According to the organisations, global digital platforms dominate Nigeria’s digital advertising market, determine what Nigerians see online through algorithms, and move revenue offshore, while local newsrooms struggle to survive.

“This is not conventional market disruption,” the NPO said. “It is the emergence of private, transnational gatekeepers over public discourse, operating beyond the effective reach of national democratic accountability.”

The statement highlighted that the decline of professional journalism could have serious consequences for national security, elections, social cohesion, and press freedom. It noted that no intelligence or counterterrorism system can replace credible information structures.

The organisations stressed that press freedom cannot exist without financial stability, adding that newsrooms that cannot pay salaries, fund investigations, or retain skilled professionals are effectively unfree.

The NPO cited measures in the European Union, United Kingdom, Australia, Canada and South Africa, where governments have introduced competition laws and bargaining frameworks to regulate digital platforms and ensure fair payment for news content.

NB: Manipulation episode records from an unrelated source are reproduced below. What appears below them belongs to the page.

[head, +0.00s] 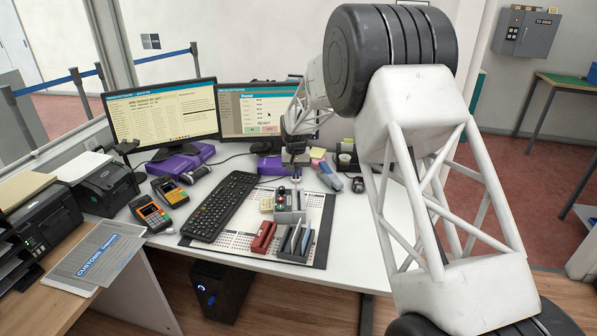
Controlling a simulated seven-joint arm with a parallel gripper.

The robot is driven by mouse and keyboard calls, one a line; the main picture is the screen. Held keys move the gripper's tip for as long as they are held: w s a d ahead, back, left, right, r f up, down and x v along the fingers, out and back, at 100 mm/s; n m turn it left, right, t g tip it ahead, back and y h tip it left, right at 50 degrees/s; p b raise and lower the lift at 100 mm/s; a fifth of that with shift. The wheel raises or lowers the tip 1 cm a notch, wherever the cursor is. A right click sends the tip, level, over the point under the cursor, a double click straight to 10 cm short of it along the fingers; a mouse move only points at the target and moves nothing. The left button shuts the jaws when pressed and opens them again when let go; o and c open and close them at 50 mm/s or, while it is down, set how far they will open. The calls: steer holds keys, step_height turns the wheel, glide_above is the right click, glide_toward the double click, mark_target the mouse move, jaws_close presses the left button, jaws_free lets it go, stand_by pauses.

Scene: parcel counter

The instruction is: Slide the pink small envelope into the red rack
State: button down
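The red rack (264,237) stands near the front of the desk mat, left of a dark grey rack (296,242) with upright slots. I cannot make out a pink small envelope for certain. A small pink patch (318,154) shows behind the mat, beside something yellow, and it may be a pad of notes. My gripper (296,176) hangs at the end of my arm, above the back part of the mat, behind the racks. It is too small and dark here to show whether its fingers are apart or hold anything.
A grey holder (290,207) with small items stands behind the racks. A black keyboard (223,205) lies to their left, with two card terminals (150,213) beyond. Two monitors (163,112) stand at the back. The mat's (318,220) right side is fairly clear.

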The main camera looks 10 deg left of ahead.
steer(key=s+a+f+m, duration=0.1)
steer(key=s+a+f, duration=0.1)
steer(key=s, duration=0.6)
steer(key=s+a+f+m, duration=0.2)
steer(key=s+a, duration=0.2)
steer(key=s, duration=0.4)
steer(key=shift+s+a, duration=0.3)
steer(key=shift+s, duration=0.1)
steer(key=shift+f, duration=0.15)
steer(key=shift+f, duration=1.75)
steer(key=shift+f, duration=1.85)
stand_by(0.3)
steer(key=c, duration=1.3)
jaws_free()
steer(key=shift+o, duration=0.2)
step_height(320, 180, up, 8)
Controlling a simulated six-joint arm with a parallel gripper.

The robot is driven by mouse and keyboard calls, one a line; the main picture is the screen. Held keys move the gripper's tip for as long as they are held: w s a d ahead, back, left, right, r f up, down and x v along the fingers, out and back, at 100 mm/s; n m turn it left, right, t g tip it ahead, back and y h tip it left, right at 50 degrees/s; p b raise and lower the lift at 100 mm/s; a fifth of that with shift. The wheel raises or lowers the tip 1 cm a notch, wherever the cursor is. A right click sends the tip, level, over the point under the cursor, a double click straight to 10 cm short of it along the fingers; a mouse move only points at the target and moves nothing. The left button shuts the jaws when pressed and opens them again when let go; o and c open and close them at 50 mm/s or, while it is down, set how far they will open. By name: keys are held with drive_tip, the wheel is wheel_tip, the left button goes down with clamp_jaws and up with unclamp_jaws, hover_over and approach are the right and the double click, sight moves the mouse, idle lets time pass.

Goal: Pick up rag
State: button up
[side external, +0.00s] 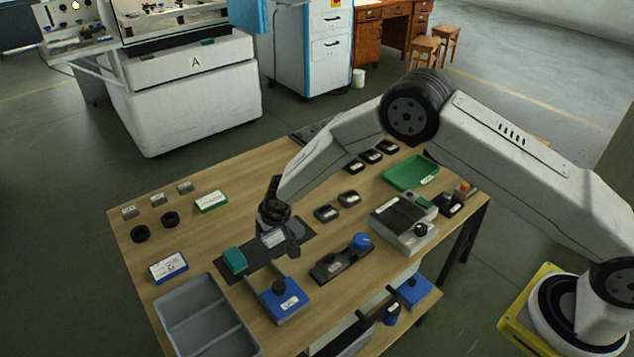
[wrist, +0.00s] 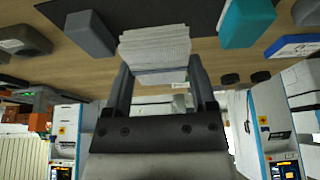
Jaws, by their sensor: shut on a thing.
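The rag (wrist: 155,48) is a folded, pale grey-white stack of layers in the wrist view. My gripper (wrist: 160,75) is shut on it, with one finger on each side. In the side external view my gripper (side external: 278,238) is over the dark mat on the table, with the pale rag (side external: 271,239) at its fingertips. The fingers partly hide the rag there. I cannot tell whether the rag touches the mat or hangs just above it.
A teal block (side external: 234,260) stands close left of my gripper on the dark mat (side external: 262,256). A blue box with a knob (side external: 283,304) and a grey tray (side external: 196,296) lie nearer. A green tray (side external: 411,172) is at the right. Bare wood shows around the left side.

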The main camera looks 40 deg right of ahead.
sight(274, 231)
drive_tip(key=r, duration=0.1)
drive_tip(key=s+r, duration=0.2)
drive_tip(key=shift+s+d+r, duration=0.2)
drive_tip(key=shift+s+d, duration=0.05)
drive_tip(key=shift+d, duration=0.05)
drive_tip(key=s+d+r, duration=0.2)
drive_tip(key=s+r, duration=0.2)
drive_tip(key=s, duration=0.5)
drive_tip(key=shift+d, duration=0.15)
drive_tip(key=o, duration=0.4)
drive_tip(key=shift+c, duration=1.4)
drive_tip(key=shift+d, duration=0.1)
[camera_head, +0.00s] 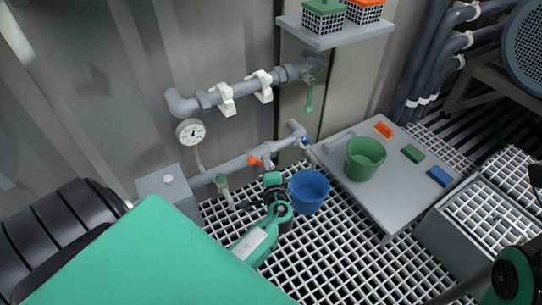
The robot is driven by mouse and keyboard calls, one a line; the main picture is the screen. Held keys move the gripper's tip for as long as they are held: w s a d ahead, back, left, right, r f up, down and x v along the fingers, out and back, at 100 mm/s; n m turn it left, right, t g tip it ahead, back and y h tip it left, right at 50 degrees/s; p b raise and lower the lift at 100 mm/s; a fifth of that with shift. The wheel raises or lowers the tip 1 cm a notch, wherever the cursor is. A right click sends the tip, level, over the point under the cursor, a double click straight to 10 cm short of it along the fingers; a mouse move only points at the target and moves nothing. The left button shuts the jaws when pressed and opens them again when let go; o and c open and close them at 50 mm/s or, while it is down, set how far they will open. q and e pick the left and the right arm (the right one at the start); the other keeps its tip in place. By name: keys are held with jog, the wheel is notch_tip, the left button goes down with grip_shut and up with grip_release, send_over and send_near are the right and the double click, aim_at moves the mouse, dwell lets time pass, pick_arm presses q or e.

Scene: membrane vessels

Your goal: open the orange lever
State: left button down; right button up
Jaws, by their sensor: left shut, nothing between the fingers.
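The orange lever (256,160) is a small bright handle on the lower grey pipe (232,166), left of the blue bucket. My left gripper (269,168) is just to the right of the lever, at the end of my teal and black arm. Its fingers are shut and empty. The fingertips are small and partly hidden by the wrist, so I cannot tell whether they touch the lever. My right arm shows only in part at the right edge, and I cannot make out its gripper.
A blue bucket (309,190) stands close to the right of my left wrist. A grey table (377,205) holds a green bucket (365,158) and coloured blocks. A gauge (190,132) and a green-handled valve (309,98) are on the piping. White grating covers the floor.

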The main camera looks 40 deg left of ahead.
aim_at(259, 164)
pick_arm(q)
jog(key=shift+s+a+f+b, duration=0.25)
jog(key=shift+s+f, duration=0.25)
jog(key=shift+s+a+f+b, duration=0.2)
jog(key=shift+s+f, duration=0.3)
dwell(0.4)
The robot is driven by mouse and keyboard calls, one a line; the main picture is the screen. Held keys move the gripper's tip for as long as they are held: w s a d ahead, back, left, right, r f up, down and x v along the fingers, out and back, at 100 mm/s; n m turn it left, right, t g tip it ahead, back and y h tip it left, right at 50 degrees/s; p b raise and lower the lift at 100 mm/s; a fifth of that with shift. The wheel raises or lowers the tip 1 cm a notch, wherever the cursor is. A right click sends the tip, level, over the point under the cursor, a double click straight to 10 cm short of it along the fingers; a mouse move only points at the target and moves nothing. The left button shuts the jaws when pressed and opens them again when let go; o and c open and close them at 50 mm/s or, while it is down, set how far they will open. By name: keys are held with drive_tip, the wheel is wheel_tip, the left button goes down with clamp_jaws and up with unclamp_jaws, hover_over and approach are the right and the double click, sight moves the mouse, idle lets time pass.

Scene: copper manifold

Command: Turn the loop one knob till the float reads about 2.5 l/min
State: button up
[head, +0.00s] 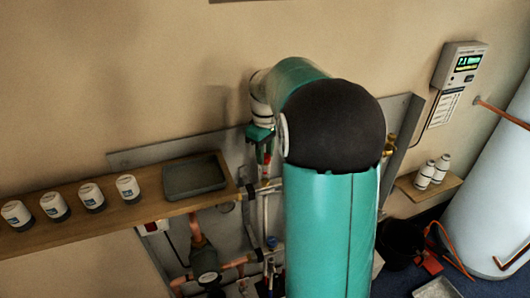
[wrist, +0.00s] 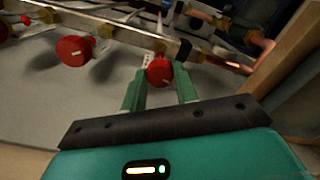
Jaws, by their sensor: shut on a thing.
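In the wrist view a red knob (wrist: 160,71) with a pale mark sits between the two green fingers of my gripper (wrist: 160,85), which is shut on it. It is the last visible knob at the right end of the metal manifold bar (wrist: 125,33). I cannot read a loop number on it. A small pale strip (wrist: 147,60) stands just left of the knob; whether it is the float scale, and its reading, I cannot tell. In the head view my gripper (head: 262,150) is at the manifold, mostly hidden by my arm.
More red knobs, one nearby (wrist: 74,50) and one at the left edge (wrist: 4,28), sit along the bar. A copper pipe (wrist: 232,66) lies right. A wooden shelf (head: 100,216) holds white-lidded jars and a grey tray (head: 194,176). A wall controller (head: 461,66) and white tank (head: 500,190) stand right.

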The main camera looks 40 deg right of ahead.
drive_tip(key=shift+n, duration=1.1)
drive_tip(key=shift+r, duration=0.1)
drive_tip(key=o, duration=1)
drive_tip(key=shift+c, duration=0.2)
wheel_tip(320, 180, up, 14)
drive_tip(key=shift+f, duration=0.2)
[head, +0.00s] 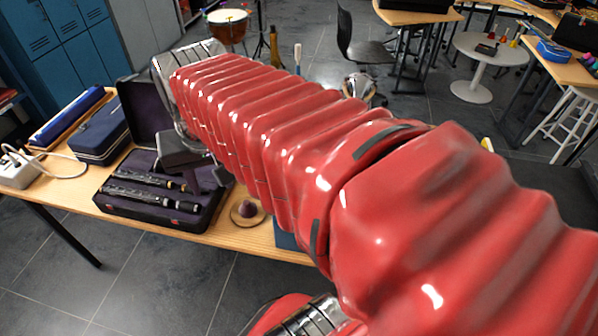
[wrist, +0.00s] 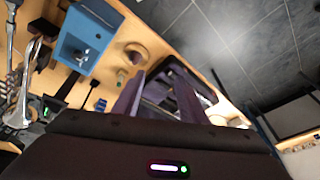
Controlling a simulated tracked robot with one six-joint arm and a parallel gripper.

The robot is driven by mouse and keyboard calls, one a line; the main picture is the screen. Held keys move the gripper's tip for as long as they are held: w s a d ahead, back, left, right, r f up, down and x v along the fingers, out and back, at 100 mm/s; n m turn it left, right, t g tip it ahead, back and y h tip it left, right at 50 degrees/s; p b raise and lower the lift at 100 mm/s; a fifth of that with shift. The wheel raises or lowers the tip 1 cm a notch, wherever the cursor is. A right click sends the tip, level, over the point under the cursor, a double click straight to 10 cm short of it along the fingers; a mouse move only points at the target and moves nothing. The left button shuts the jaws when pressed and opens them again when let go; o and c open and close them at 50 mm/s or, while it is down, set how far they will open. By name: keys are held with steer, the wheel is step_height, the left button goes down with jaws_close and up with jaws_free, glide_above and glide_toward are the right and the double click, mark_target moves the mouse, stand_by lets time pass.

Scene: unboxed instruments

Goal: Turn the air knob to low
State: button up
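I cannot make out an air knob or its markings in either view. A white box (head: 18,168) with a cable and small fittings on top stands at the left end of the wooden table in the head view; its details are too small to tell. My gripper (wrist: 157,98) shows two dark purplish fingers, spread apart with nothing seen between them. In the head view my gripper (head: 200,168) is partly hidden by my red arm and is over the open instrument case (head: 150,222), to the right of the white box.
The case holds dark clarinet-like pieces (head: 150,190). Left of it are closed blue cases (head: 100,138). A round wooden disc with a purple top (head: 247,212) sits to its right. A blue tray (wrist: 85,40) shows in the wrist view. My arm covers much of the head view.

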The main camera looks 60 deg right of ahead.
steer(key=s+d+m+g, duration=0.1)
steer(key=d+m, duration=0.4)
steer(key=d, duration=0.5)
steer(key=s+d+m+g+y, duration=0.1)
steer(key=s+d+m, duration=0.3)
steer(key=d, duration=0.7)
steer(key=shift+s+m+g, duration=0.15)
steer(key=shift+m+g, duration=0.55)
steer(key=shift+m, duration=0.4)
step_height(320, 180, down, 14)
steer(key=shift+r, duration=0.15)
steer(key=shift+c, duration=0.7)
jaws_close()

It called on Nigeria to adopt a legally grounded, homegrown solution through existing digital legislation or targeted amendments that would recognise journalism as a public-interest activity, correct bargaining power imbalances, ensure fair compensation for Nigerian news content, and preserve innovation, competition and consumer choice.

The organisations said that institutions like the Federal Competition and Consumer Protection Commission (FCCPC) and the Nigerian Copyright Commission (NCC) already have powers to enforce remedies and penalties where necessary.

Describing the appeal as “a call to leadership, not alarm,” the NPO warned that inaction could result in rising misinformation, weakened institutions, reduced public trust, and fragile national cohesion.

“Protecting the Nigerian press is not an industry rescue,” the statement concluded. “It is an investment in national stability, democratic durability, and Nigeria’s standing as a serious constitutional democracy.”

The statement was signed by Maiden Alex-Ibru, president of NPAN; Eze Anaba, president of NGE; Salihu Dembos, chairman of BON; Danlami Nmodu, president of GOCOP, and Alhassan Yahaya, president of NUJ.

The NPO said it is ready to collaborate with the Presidency, National Assembly, regulators, civil society, broadcasters, and technology companies to design a fair, forward-looking Nigerian framework.